A person commits an assault when he or she applies force or threatens to do so without the other person’s consent. It is not an assault to apply force in self-defence, if that force is no more than necessary for the purpose and not excessive.
This incident occurred at a restaurant/bar just after last call. One of the servers was sitting at the bar taking a break. The Plaintiff approached her from behind and ran his fingers through her hair. She told him to stop. He did this twice more and both times she told him to stop. At that point, the Defendant stepped in and there was an exchange of words. The Plaintiff punched the Defendant hard in the face and the Defendant grabbed the Plaintiff to move him away. As they grappled, the Plaintiff punched the Defendant again.
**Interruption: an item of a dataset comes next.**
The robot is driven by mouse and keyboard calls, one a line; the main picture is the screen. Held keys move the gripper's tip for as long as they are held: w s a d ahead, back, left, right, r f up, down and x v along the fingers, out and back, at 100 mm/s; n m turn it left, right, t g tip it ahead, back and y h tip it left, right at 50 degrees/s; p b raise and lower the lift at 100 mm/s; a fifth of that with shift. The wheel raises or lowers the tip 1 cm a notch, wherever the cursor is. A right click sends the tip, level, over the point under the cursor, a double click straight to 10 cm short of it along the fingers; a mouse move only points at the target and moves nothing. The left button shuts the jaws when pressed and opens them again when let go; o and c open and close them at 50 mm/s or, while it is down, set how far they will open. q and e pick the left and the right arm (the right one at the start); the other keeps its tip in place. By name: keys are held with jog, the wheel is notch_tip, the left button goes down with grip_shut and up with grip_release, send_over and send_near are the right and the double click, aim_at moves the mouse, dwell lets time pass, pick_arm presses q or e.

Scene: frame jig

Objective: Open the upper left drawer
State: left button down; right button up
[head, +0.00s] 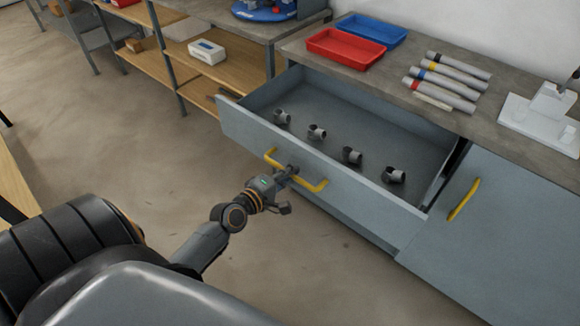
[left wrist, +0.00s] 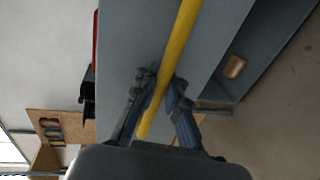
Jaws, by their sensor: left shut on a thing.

They separated when, without warning, the Plaintiff punched the Defendant in the face. The Defendant grabbed the Plaintiff in order to avoid further punches and they both fell to the floor.
The issue was whether the Defendant committed an assault or whether he acted in self-defence.
The Court concluded that the Plaintiff and the Defendant initially became involved in a consensual fight. The second part of the fight was a separate event. Once they were pulled apart, both had the full opportunity to desist from further action. The Defendant did but the Plaintiff did not. He deliberately positioned himself to hit the Defendant in the face. It was a sucker punch. The Defendant hit back and grabbed onto the Plaintiff. That was a reasonable choice in the circumstances. The Court held that he did not assault the Plaintiff – it was self-defence. The fall was an accident so the Defendant was not responsible for the Plaintiff’s injuries. The Plaintiff was the author of his own misfortune and his claim against the Defendant was dismissed with costs.